### Direction
Look through the material below, count the lines containing the word "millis", and state only the count.

☆ ☆ ☆

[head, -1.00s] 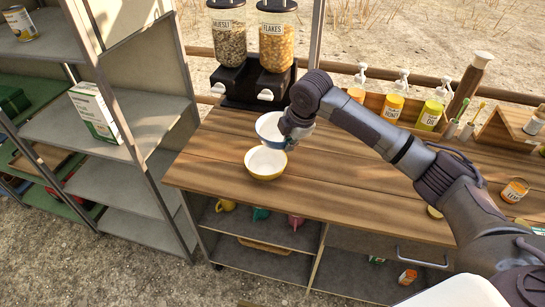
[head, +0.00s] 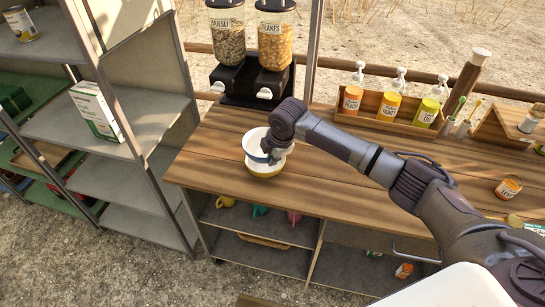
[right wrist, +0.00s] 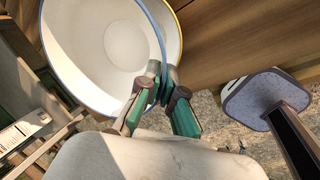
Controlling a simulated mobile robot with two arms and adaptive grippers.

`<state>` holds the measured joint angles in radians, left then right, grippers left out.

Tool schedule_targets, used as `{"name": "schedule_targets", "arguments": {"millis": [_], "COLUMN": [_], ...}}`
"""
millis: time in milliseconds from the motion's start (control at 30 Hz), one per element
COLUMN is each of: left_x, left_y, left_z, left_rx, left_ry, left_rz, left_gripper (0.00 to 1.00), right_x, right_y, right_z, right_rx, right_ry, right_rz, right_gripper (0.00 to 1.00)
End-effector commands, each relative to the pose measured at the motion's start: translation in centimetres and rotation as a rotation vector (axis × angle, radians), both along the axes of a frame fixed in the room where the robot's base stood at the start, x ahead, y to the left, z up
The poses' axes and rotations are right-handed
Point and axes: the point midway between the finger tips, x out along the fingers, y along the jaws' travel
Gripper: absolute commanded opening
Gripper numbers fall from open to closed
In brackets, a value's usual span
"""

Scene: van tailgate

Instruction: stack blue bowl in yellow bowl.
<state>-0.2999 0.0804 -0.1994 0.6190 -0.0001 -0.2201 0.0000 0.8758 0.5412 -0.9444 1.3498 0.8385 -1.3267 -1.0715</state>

☆ ☆ ☆

### Written solution
2